> [Data lines]

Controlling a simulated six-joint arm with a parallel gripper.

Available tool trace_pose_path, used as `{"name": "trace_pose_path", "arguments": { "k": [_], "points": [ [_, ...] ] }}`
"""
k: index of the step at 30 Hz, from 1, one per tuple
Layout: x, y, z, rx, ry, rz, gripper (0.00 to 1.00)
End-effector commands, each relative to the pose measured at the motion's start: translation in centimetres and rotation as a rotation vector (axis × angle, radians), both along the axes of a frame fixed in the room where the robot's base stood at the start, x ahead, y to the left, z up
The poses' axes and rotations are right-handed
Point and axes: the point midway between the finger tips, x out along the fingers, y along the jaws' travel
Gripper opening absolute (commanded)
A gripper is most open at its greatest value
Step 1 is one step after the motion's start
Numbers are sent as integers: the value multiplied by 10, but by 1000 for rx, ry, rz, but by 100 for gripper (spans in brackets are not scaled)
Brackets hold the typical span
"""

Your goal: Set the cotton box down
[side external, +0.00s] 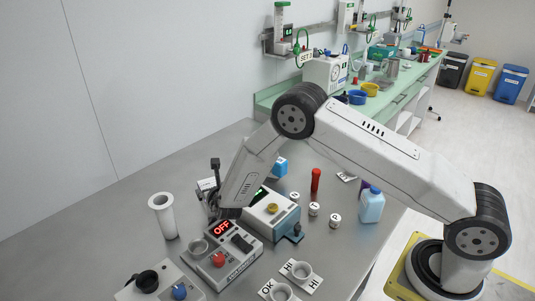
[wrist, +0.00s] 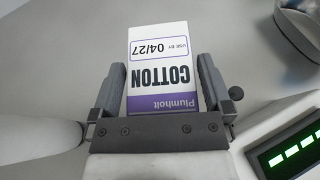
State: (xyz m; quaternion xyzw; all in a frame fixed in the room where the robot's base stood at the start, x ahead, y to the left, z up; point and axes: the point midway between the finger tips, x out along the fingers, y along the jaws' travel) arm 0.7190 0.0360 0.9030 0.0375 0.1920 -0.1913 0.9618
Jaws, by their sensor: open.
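The cotton box (wrist: 160,62), white with a purple band and the word COTTON, lies between the two fingers of my gripper (wrist: 161,75) in the wrist view. Its lettering appears upside down. The jaws are open, with a finger close along each side of the box; I cannot tell whether either touches it. The box appears to rest on the grey table. In the side view my gripper points down behind the OFF device, and its fingers are mostly hidden. A white edge beside it there may be the box, but I cannot tell.
The OFF device (side external: 221,253) and a device with a green display (side external: 274,213) stand close to my gripper. A white cup-like holder (side external: 163,215) stands to the left. A red cylinder (side external: 316,180) and a blue bottle (side external: 372,206) stand right. The grey table (side external: 110,215) is clear at far left.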

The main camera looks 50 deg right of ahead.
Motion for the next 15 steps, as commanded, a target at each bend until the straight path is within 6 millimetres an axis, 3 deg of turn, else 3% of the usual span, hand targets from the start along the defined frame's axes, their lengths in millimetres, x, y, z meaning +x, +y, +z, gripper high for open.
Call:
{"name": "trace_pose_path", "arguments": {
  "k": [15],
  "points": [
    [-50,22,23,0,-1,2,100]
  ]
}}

> [Work to do] Pictures are excluded; output everything else in the data verbatim.

> [Task response]
Controlling a simulated six-joint arm with a parallel gripper.

Available tool trace_pose_path, used as `{"name": "trace_pose_path", "arguments": { "k": [_], "points": [ [_, ...] ] }}`
"""
k: index of the step at 30 Hz, from 1, one per tuple
Layout: x, y, z, rx, ry, rz, gripper (0.00 to 1.00)
End-effector commands, each relative to the pose measured at the motion's start: translation in centimetres and rotation as a rotation vector (axis × angle, radians), both along the axes of a frame fixed in the room where the robot's base stood at the start, x ahead, y to the left, z up
The poses' axes and rotations are right-handed
Point and axes: the point midway between the finger tips, x out along the fingers, y along the jaws' travel
Gripper opening absolute (commanded)
A gripper is most open at its greatest value
Step 1 is one step after the motion's start
Numbers are sent as integers: the value multiplied by 10, but by 1000 for rx, ry, rz, but by 100 for gripper (spans in brackets are not scaled)
Brackets hold the typical span
"""

Your goal: Set the cotton box down
[side external, +0.00s] 
[wrist, +0.00s] 
State: (xyz m; quaternion xyzw; all in a frame fixed in the room where the robot's base stood at the start, x ahead, y to the left, z up; point and axes: the point midway between the finger tips, x out along the fingers, y along the jaws' travel) arm 0.7190 0.0360 0.9030 0.0375 0.1920 -0.1913 0.9618
Jaws, by their sensor: open.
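The cotton box (wrist: 160,62), white with a purple band and the word COTTON, lies between the two fingers of my gripper (wrist: 161,75) in the wrist view. Its lettering appears upside down. The jaws are open, with a finger close along each side of the box; I cannot tell whether either touches it. The box appears to rest on the grey table. In the side view my gripper points down behind the OFF device, and its fingers are mostly hidden. A white edge beside it there may be the box, but I cannot tell.
The OFF device (side external: 221,253) and a device with a green display (side external: 274,213) stand close to my gripper. A white cup-like holder (side external: 163,215) stands to the left. A red cylinder (side external: 316,180) and a blue bottle (side external: 372,206) stand right. The grey table (side external: 110,215) is clear at far left.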

The main camera looks 50 deg right of ahead.
Motion for the next 15 steps, as commanded, a target at each bend until the straight path is within 6 millimetres an axis, 3 deg of turn, else 3% of the usual span, hand targets from the start along the defined frame's axes, their lengths in millimetres, x, y, z meaning +x, +y, +z, gripper high for open.
Call:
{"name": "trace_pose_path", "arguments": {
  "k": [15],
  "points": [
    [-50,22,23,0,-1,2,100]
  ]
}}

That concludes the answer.